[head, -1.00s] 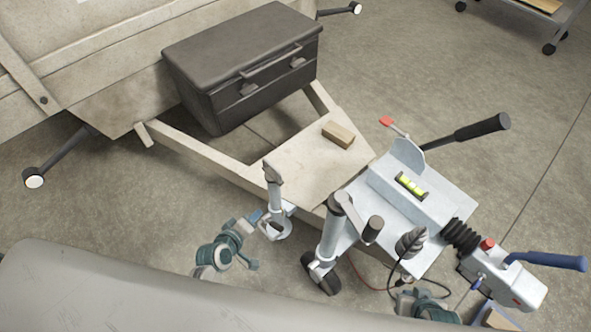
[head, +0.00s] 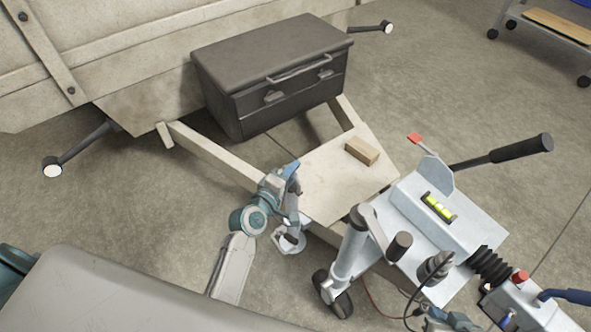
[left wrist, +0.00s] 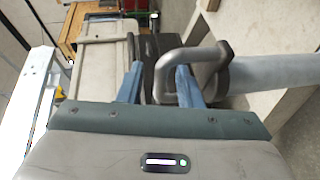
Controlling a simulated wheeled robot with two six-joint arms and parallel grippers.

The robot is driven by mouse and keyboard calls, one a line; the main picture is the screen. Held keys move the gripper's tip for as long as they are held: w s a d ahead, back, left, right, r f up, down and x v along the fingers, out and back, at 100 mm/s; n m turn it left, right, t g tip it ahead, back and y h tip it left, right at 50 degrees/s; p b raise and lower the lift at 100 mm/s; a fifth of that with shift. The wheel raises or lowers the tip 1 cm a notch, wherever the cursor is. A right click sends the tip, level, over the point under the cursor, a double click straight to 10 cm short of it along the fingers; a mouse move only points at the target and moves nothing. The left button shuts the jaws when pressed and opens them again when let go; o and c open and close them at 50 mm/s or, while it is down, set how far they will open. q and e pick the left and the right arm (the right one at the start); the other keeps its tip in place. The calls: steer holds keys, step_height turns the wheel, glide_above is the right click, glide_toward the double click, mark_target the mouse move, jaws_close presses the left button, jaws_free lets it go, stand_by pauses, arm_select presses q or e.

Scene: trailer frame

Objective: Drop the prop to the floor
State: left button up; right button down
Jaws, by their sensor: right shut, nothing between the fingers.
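The prop is a grey metal post (head: 294,215) with a bent handle at its top and a round foot plate (head: 288,241) below, at the trailer frame's near edge. In the left wrist view its bent handle (left wrist: 203,53) passes between two blue fingers. My left gripper (head: 292,172) is at the prop's top, fingers spread, one on each side of the handle's end. A gap shows beside the left finger. My right gripper (head: 452,320) is only partly in view at the bottom edge, low by the hitch, and holds nothing visible.
The jockey wheel post (head: 352,248) with its crank stands right of the prop. A wooden block (head: 362,151) lies on the frame plate. A dark toolbox (head: 270,85) sits behind. The hitch with its lever (head: 520,149) is at right. Floor is clear at left.

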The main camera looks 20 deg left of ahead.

***

THE TASK
Give back every line exactly as it stands, pictures excluded.

EXPECTED ANSWER
[head, -1.00s] 
[head, +0.00s] 
[left wrist, +0.00s] 
Controlling a simulated wheeled robot with two six-joint arms and parallel grippers.

The robot is driven by mouse and keyboard calls, one a line; the main picture is the screen. Held keys move the gripper's tip for as long as they are held: w s a d ahead, back, left, right, r f up, down and x v along the fingers, out and back, at 100 mm/s; n m turn it left, right, t g tip it ahead, back and y h tip it left, right at 50 degrees/s; p b raise and lower the lift at 100 mm/s; a fifth of that with shift. The wheel raises or lowers the tip 1 cm a notch, wherever the cursor is. A right click sends the tip, level, over the point under the cursor, a double click straight to 10 cm short of it along the fingers; a mouse move only points at the target and moves nothing. The left button shuts the jaws when pressed and opens them again when let go; o and c open and close them at 50 mm/s or, while it is down, set how far they will open. q and e pick the left and the right arm (the right one at the start); the other keeps its tip in place. The calls: steer holds keys, step_height turns the wheel, glide_above is the right click, glide_toward the double click, mark_target the mouse move, jaws_close presses the left button, jaws_free lets it go, stand_by pauses, arm_select presses q or e.

Scene: trailer frame

Objective: Drop the prop to the floor
State: left button up; right button down
Jaws, by their sensor: right shut, nothing between the fingers.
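The prop is a grey metal post (head: 294,215) with a bent handle at its top and a round foot plate (head: 288,241) below, at the trailer frame's near edge. In the left wrist view its bent handle (left wrist: 203,53) passes between two blue fingers. My left gripper (head: 292,172) is at the prop's top, fingers spread, one on each side of the handle's end. A gap shows beside the left finger. My right gripper (head: 452,320) is only partly in view at the bottom edge, low by the hitch, and holds nothing visible.
The jockey wheel post (head: 352,248) with its crank stands right of the prop. A wooden block (head: 362,151) lies on the frame plate. A dark toolbox (head: 270,85) sits behind. The hitch with its lever (head: 520,149) is at right. Floor is clear at left.

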The main camera looks 20 deg left of ahead.

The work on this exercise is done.